STATED PROBLEM
Check each line for the string "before", then give only how many lines have it.
━━━━━━
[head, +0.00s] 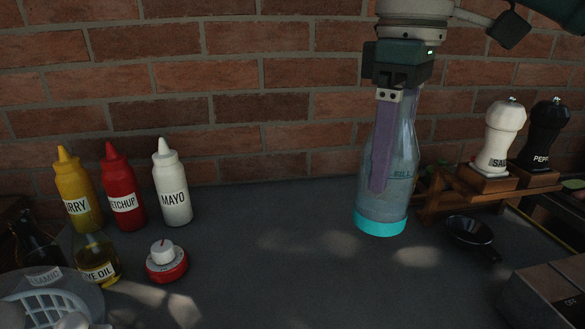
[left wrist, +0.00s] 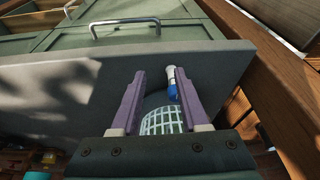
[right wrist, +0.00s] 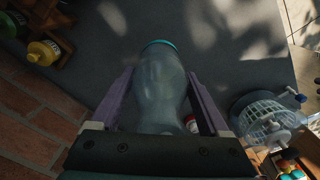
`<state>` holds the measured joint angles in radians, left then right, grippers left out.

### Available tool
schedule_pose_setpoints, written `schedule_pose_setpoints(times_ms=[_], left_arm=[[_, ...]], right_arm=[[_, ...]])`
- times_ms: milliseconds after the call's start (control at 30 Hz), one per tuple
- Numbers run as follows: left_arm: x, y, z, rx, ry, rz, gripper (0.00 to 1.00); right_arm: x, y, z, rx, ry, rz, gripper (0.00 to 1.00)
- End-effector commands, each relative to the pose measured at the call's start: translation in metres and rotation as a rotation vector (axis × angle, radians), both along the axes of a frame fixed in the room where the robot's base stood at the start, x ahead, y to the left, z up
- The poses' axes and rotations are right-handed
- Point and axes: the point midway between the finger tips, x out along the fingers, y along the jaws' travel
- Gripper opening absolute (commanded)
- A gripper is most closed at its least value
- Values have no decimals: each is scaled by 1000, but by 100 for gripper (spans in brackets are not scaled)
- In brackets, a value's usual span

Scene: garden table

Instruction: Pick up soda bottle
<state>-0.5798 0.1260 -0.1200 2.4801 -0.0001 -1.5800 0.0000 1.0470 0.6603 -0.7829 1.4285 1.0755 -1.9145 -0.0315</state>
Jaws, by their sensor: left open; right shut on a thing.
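The soda bottle (head: 401,170), clear with a turquoise base, stands upright at the right of the head view. My right gripper (head: 388,185) points down from above with its purple fingers along the bottle's sides and is shut on it. The near finger hides part of the bottle. In the right wrist view the bottle (right wrist: 160,85) lies between the two fingers of the gripper (right wrist: 161,76). I cannot tell if its base touches the tabletop. My left gripper (left wrist: 160,75) shows only in the left wrist view, open with nothing held.
Mustard-yellow, red ketchup (head: 123,190) and white mayo (head: 173,188) bottles stand at the left, with a red timer (head: 166,262) in front. Salt (head: 499,140) and pepper (head: 546,135) mills and a small black pan (head: 470,235) are right of the bottle. The grey tabletop's middle is clear; a brick wall stands behind.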

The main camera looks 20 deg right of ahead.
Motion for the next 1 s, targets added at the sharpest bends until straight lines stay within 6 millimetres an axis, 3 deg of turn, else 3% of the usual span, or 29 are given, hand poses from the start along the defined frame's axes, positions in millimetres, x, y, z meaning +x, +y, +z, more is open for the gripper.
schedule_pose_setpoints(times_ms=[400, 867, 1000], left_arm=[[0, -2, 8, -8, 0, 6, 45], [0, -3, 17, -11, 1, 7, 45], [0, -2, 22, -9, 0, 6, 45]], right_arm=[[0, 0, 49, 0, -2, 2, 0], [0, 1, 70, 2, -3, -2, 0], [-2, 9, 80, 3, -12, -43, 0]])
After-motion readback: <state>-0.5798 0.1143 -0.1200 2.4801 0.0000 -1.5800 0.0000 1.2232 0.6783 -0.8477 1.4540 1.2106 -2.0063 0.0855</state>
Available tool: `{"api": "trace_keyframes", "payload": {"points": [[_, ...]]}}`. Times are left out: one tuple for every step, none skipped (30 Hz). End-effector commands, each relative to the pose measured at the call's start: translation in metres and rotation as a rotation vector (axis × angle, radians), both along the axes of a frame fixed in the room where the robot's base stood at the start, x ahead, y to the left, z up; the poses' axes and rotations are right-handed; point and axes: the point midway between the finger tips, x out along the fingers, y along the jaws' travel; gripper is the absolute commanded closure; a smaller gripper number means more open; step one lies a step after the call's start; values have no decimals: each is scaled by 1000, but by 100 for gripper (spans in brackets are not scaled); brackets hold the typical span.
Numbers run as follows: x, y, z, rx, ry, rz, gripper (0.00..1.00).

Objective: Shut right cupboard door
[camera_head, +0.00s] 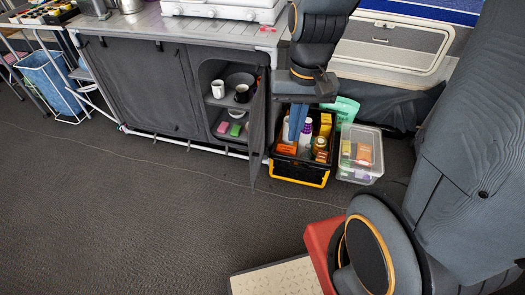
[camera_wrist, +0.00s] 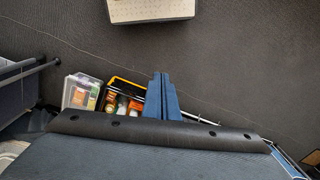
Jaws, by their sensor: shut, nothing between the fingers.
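The right cupboard door (camera_head: 259,130) is a dark grey panel in the head view. It stands open, swung out toward the camera and seen nearly edge-on, at the right side of the cupboard opening. The grey cupboard (camera_head: 205,70) shows its inner shelves. My gripper (camera_head: 297,137) points down to the right of the door, in front of and above the black-and-yellow crate. Its blue fingers are together with nothing between them. They also show in the wrist view (camera_wrist: 162,77). I cannot make out the door in the wrist view. I cannot tell the exact gap between fingers and door.
The black-and-yellow crate (camera_head: 297,178) holds bottles and boxes, beside a clear bin (camera_head: 347,176). A light board (camera_head: 275,279) lies at the bottom. Floor left of the door is clear.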

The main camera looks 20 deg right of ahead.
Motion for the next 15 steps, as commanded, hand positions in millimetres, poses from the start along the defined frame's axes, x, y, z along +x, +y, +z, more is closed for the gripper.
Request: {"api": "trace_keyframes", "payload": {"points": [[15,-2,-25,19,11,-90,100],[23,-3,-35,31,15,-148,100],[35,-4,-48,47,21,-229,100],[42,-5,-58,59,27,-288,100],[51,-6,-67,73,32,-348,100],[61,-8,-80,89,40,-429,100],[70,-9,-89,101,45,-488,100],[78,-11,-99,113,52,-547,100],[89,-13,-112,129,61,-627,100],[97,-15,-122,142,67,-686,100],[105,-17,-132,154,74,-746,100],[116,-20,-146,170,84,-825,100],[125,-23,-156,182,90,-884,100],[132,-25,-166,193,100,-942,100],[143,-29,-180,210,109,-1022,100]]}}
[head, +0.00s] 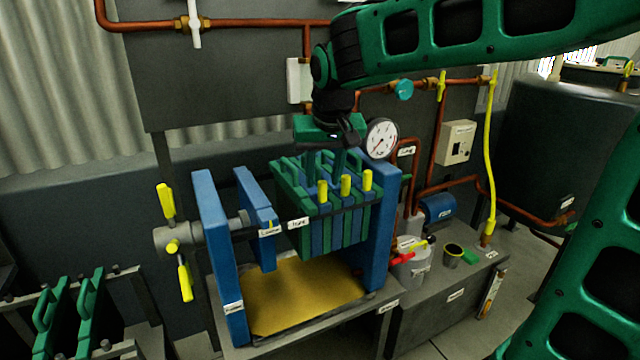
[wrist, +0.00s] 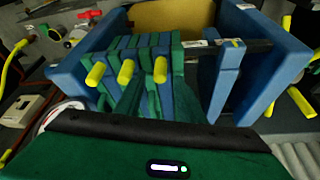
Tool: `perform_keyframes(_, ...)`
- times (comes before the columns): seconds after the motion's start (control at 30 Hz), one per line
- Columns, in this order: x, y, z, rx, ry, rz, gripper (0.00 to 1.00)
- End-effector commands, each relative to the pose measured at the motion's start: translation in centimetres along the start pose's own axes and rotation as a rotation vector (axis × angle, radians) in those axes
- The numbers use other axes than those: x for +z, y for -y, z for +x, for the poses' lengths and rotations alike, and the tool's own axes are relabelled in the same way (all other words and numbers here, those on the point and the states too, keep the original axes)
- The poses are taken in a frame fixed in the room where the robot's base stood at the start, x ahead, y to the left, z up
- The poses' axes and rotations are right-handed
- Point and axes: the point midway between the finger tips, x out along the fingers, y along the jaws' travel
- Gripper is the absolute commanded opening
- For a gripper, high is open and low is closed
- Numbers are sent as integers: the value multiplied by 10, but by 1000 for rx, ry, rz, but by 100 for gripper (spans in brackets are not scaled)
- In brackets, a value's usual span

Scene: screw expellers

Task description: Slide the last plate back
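A pack of green and blue plates (head: 335,232) hangs upright in the press, close together against its right blue end frame (head: 380,205). The end plate (head: 287,212) on the pack's left side is green. The pack also shows in the wrist view (wrist: 135,55). A blue pressing plate (head: 256,215) stands apart to the left, with a gap between it and the pack. My gripper (head: 326,172) points down over the top of the pack, its two fingers apart. Whether a plate handle lies between the fingertips is hidden.
The left blue end frame (head: 215,255) carries a screw with yellow handles (head: 167,202). A yellowish tray (head: 300,295) lies below. A pressure gauge (head: 381,138) and copper pipes stand close behind the gripper. Spare green plates (head: 88,310) hang on a rack at lower left.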

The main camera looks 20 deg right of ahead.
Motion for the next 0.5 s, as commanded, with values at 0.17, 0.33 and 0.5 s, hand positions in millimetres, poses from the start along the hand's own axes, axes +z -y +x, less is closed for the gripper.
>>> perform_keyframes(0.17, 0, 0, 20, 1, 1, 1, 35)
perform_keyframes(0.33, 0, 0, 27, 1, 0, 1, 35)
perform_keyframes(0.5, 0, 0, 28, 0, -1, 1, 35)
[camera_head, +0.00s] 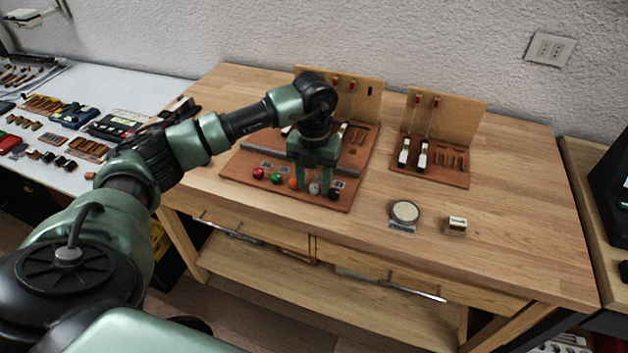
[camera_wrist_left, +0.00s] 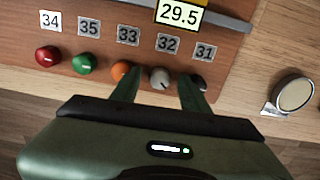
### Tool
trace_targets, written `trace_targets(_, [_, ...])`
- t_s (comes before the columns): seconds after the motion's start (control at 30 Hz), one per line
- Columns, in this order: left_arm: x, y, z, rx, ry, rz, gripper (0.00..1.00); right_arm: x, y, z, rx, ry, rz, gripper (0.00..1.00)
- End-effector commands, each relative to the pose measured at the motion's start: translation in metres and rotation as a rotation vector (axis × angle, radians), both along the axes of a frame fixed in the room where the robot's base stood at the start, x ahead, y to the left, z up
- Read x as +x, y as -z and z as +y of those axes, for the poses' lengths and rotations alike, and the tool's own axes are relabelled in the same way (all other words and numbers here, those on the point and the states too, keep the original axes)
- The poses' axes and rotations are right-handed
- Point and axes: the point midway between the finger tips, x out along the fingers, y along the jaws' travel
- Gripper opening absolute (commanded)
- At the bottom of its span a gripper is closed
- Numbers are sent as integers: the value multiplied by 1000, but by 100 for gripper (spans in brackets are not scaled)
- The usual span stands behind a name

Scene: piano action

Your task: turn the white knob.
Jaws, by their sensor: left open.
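The white knob (camera_head: 315,187) looks greyish and sits in a row of coloured knobs along the front edge of a brown board (camera_head: 234,169). It also shows in the left wrist view (camera_wrist_left: 160,77), below the label 32 (camera_wrist_left: 167,44). My left gripper (camera_head: 315,186) points down over the board, open, with one finger on each side of the white knob. In the left wrist view its fingertips (camera_wrist_left: 157,84) stand left and right of the knob; whether they touch it I cannot tell. My right gripper is in neither view.
An orange knob (camera_wrist_left: 122,71) and a black knob (camera_wrist_left: 199,82) are close beside the fingers. Green (camera_wrist_left: 84,64) and red (camera_wrist_left: 47,56) knobs lie further left. A display (camera_wrist_left: 180,13) reads 29.5. A second board (camera_head: 430,173) and a round pale disc (camera_head: 405,211) are to the right.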

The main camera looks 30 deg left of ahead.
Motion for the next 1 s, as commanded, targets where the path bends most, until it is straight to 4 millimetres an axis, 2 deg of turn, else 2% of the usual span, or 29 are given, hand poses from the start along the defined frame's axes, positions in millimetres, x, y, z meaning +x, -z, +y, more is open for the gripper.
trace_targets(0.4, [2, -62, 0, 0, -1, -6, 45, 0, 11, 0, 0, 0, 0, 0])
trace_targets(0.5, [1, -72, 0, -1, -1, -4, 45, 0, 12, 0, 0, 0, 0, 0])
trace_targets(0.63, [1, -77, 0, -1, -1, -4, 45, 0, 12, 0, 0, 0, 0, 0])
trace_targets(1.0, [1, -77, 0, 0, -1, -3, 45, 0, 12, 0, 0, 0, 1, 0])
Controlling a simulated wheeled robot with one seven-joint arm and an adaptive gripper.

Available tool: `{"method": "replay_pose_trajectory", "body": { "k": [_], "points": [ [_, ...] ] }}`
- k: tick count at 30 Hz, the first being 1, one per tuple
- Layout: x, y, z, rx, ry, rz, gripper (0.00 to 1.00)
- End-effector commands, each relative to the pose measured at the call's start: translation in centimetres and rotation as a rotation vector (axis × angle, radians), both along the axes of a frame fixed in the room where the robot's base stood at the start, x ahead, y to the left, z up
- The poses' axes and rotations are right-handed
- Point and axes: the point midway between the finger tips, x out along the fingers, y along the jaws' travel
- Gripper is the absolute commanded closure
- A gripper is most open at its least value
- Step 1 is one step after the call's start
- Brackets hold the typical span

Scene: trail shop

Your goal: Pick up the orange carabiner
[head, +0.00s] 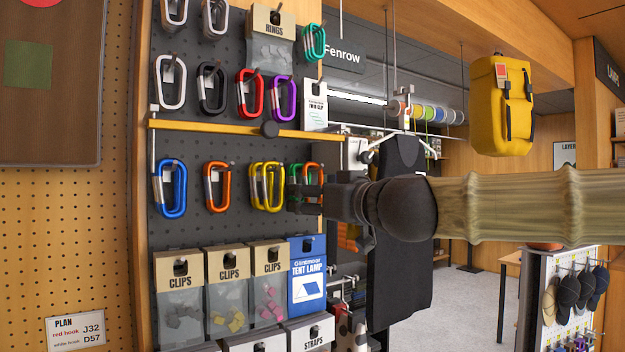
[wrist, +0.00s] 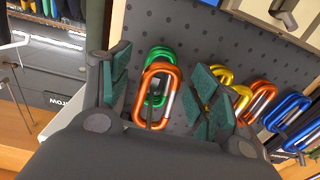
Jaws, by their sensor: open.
━━━━━━
FINAL RESULT
2